Dimitrios Roussopoulos’ publisher’s note refers to the Kurds as “the world’s largest stateless population,” and exults at their efforts at “building a new society beyond State and nationalism, a new economy beyond capitalism” in Syria (Rojava), before turning to the impact of Bookchin’s writings on Ocalan’s thinking, quoting a PKK statement on the occasion of Bookchin’s death. (xiv)
“The Kurdish struggle is important for all of us as their destiny is intimately bound up with our own...The terrifying rise of patriarchal authoritarianism with a venomous cult of violence...Caught in the crossfire of such Apocalyptic political forces are the humble Kurds aspiring to change the world and overturn 5,000 years of patriarchy and domination, though they face the threat of genocidal extinction.” (xv)
Whatever one’s criticisms of Bookchin’s confederalist politics, it did attempt to articulate a practice consistent with (and building toward) its ultimate goal, looking to local efforts at self-governance both to improve present conditions and prefigure future social relations.

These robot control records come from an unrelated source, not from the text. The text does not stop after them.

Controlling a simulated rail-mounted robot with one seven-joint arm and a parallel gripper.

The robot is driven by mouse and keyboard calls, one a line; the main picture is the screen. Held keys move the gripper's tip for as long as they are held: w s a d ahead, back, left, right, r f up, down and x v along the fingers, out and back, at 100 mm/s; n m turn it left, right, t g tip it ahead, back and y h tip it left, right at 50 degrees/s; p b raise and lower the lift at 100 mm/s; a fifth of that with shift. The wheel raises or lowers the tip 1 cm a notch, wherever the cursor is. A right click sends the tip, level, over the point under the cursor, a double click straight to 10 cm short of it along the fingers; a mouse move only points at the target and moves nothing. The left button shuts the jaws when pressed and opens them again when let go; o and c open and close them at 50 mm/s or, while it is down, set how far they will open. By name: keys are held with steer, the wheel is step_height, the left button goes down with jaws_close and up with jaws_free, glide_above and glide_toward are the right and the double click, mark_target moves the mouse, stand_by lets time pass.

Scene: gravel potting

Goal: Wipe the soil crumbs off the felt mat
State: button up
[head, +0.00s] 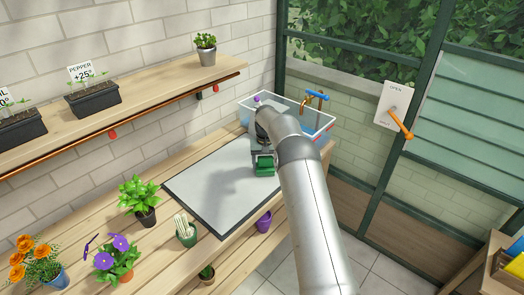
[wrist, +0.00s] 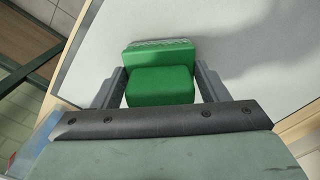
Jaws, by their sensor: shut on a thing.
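The felt mat (head: 215,190) is light grey with a dark edge and lies flat on the wooden bench; it also shows in the wrist view (wrist: 232,50). My gripper (head: 264,164) is over the mat's far right part. It is shut on a green block-like tool (wrist: 160,80), probably a brush or sponge, whose green end also shows in the head view (head: 264,171). I cannot tell whether the tool touches the mat. I can make out no soil crumbs on the visible mat. My arm hides the mat's right edge in the head view.
A clear bin (head: 318,125) with blue contents stands behind the mat, near a tap (head: 315,97).

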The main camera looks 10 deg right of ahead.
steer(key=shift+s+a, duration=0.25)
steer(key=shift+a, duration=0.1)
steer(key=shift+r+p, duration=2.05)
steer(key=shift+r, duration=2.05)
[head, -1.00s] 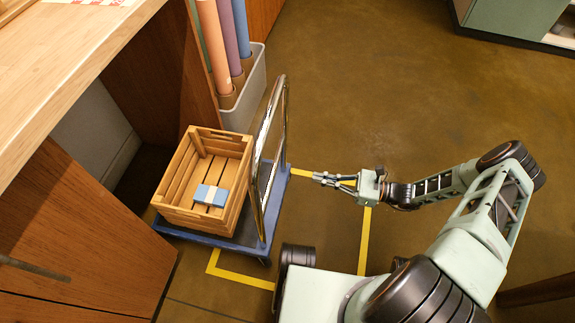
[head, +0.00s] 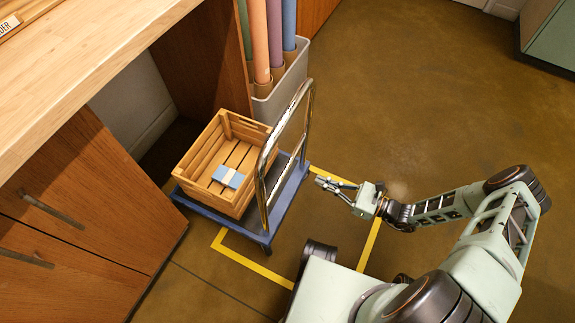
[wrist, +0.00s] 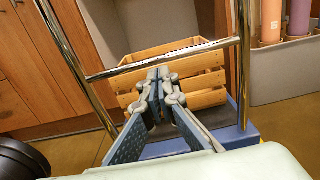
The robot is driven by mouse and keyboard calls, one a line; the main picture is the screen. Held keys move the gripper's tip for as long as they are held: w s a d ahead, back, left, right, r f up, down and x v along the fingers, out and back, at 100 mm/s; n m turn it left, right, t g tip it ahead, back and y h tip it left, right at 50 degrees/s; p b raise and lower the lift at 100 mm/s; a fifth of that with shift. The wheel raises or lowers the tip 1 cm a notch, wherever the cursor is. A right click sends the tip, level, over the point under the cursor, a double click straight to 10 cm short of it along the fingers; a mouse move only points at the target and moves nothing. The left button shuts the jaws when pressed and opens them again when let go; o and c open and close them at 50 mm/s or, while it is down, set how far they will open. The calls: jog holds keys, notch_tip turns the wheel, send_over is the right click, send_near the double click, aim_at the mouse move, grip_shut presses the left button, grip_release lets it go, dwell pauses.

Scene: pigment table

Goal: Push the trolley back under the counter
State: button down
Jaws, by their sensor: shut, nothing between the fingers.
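The trolley has a blue platform (head: 287,190) and an upright chrome handle (head: 263,190) on its right side. It stands at the opening under the wooden counter (head: 95,70). A slatted wooden crate (head: 205,150) sits on the platform, with a blue-and-white packet (head: 229,176) inside. My gripper (head: 318,181) is shut and empty, just right of the handle, apart from it in the head view. In the wrist view my shut fingers (wrist: 158,72) point at the handle and crate, below the handle's crossbar (wrist: 200,49). The trolley's far side is hidden by the crate.
Yellow floor tape (head: 250,264) runs around the trolley's right side. A grey bin (head: 290,85) of coloured rolls stands behind the trolley, beside a counter panel. Wooden cabinet doors (head: 90,195) are at the left of the opening. The floor to the right is clear.

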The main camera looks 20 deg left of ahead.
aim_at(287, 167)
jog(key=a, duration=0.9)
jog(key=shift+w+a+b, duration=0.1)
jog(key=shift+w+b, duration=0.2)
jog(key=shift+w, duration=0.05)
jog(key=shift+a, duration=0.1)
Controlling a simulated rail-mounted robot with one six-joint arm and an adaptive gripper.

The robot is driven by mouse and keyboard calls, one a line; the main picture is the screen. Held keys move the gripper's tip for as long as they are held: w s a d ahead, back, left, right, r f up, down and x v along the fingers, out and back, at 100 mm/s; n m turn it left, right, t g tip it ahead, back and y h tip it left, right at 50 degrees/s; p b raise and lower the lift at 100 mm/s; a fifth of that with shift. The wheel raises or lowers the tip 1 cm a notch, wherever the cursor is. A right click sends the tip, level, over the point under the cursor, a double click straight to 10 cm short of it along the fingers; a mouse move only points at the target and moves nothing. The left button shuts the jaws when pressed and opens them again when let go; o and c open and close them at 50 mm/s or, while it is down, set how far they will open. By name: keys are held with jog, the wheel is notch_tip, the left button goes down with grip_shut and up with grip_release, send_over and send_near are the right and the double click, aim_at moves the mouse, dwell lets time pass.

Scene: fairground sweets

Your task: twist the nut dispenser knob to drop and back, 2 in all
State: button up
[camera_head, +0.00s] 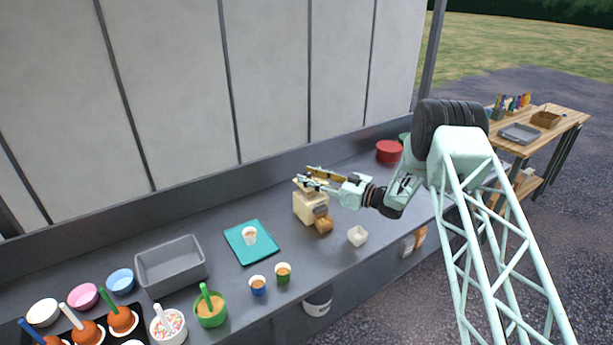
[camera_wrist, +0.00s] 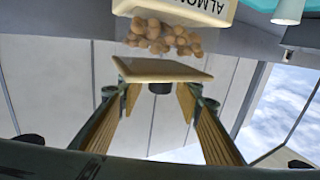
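The nut dispenser (camera_head: 309,206) is a cream box standing on the grey counter, with a grey part and a brown piece low on its front. In the wrist view it appears upside down, with a partly cut-off almond label (camera_wrist: 205,10), nuts and a cream top plate (camera_wrist: 165,70). A small dark knob (camera_wrist: 158,88) shows at that plate. My gripper (camera_head: 310,177) is over the dispenser's top. In the wrist view its two fingers (camera_wrist: 157,100) are spread on either side of the knob, with a gap visible on both sides. Contact with the knob is not visible.
A small white cup (camera_head: 357,237) stands right of the dispenser. A teal tray (camera_head: 265,251) with a filled cup is on its left. Two small filled cups (camera_head: 258,286) (camera_head: 283,273) stand near the front edge. A red round container (camera_head: 389,151) is behind my arm.

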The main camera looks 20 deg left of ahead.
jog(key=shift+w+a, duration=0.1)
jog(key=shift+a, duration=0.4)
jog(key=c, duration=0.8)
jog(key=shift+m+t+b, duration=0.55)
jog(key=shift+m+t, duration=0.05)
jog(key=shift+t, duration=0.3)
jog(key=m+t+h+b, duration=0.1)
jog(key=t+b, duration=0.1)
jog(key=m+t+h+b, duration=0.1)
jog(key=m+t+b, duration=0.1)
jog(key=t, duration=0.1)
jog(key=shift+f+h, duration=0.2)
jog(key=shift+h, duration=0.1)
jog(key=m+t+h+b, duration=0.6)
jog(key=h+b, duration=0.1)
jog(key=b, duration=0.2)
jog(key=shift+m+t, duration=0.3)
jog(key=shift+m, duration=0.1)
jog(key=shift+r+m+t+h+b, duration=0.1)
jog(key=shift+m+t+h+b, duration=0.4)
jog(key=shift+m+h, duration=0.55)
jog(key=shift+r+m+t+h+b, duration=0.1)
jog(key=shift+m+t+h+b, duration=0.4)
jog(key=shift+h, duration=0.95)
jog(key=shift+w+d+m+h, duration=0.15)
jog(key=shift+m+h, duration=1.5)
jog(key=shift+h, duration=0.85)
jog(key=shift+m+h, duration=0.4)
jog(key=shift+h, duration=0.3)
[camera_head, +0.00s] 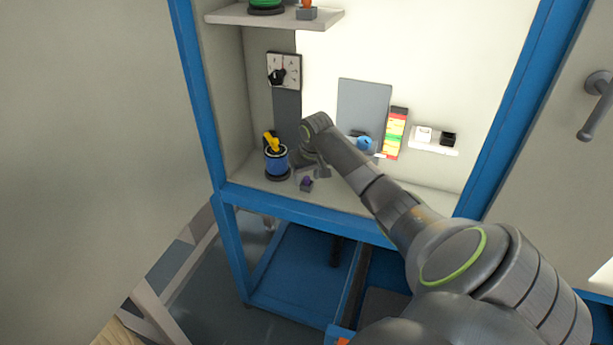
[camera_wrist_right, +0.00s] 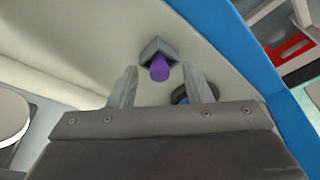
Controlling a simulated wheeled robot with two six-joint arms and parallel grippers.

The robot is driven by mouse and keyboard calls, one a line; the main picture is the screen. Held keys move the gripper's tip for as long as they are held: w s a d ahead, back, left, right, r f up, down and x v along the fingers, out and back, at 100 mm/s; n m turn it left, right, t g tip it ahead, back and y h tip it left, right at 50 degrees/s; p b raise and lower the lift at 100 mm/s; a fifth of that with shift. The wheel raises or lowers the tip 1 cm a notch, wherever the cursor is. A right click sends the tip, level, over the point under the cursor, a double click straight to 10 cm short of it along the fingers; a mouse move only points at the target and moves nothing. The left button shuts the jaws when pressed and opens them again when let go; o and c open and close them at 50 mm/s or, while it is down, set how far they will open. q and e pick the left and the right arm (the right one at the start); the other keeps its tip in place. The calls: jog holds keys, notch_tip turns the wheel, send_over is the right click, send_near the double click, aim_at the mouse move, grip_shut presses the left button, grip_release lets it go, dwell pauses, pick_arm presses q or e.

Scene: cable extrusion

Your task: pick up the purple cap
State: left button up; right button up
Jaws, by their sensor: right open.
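The purple cap (camera_wrist_right: 159,69) sits in a small grey square holder (camera_wrist_right: 156,49) on the pale shelf. In the head view the cap (camera_head: 308,181) is small and sits near the shelf's front edge, beside the blue spool. My right gripper (camera_wrist_right: 160,82) is open, with its two fingers apart and the cap showing between and beyond them. I cannot tell how far the fingertips are from it. In the head view my right gripper (camera_head: 314,172) is just above the cap, partly hidden by its own wrist. My left gripper is not in view.
A blue spool with a yellow top (camera_head: 277,160) stands close left of the cap. A dial panel (camera_head: 284,71), a grey plate (camera_head: 363,105), a coloured label strip (camera_head: 395,132) and a white ledge (camera_head: 434,144) are behind. Blue frame posts (camera_head: 197,90) bound the cabinet.

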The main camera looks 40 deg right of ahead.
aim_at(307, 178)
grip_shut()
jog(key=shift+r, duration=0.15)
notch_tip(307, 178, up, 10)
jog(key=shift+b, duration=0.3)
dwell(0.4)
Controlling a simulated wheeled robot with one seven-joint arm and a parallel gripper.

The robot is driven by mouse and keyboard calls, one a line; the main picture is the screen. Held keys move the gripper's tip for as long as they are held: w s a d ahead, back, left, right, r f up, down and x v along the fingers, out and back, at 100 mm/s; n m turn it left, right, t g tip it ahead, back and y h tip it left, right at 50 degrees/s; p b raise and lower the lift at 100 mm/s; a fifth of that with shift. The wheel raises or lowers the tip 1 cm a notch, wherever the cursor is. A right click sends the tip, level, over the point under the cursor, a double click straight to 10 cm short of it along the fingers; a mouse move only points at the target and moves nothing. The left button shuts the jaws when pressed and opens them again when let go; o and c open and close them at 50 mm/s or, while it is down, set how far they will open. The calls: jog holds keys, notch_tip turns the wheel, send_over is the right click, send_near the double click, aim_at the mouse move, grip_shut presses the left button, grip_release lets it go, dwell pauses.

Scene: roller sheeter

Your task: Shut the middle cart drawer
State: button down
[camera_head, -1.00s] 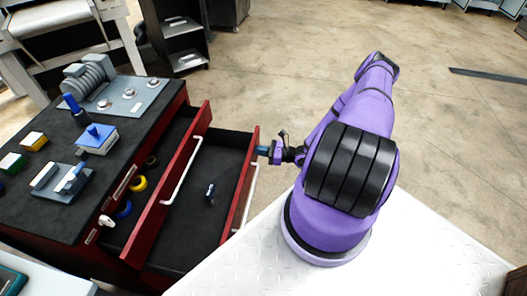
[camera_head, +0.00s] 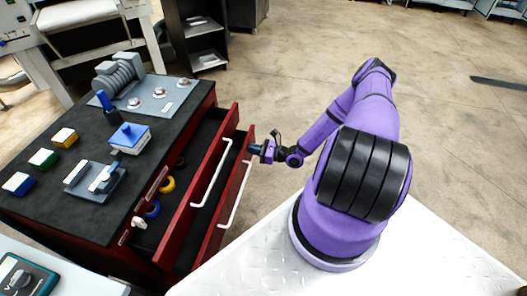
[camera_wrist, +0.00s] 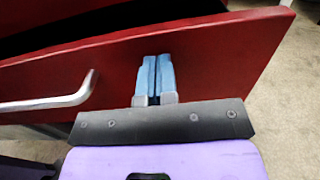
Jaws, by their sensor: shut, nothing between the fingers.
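The red tool cart has two open drawers. The upper drawer (camera_head: 207,178) sticks out, with its white handle on the front. Below it, the lower open drawer, seemingly the middle one (camera_head: 239,173), reaches slightly farther out, and its inside is mostly hidden by the upper drawer. My gripper (camera_head: 254,149) is shut and empty, at the far end of this lower drawer's front. In the wrist view its blue fingertips (camera_wrist: 155,75) meet or nearly meet the red drawer front (camera_wrist: 215,60), right of the handle (camera_wrist: 55,103).
The cart top (camera_head: 55,205) carries a grey fixture, a blue block and several small coloured blocks. Yellow (camera_head: 167,184) and blue rings lie in the upper drawer. A dark shelf unit (camera_head: 195,35) stands behind.

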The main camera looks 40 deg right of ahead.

If this was reflected in the PKK’s practice in Turkey, it is not reflected in this volume (Rojava might be more illustrative in this respect). Nor is it clear that the Kurdish struggle has transcended its nationalist roots. As anarchists we support regional autonomy and local control, but not nation-statism. An effort to organize across ethnic and religious lines, to build a class-based movement to overthrow the corrupt, authoritarian regimes ruling all four countries where Kurds live would have offered far richer possibilities for success.
Transcending the iron cage of the state requires nothing less.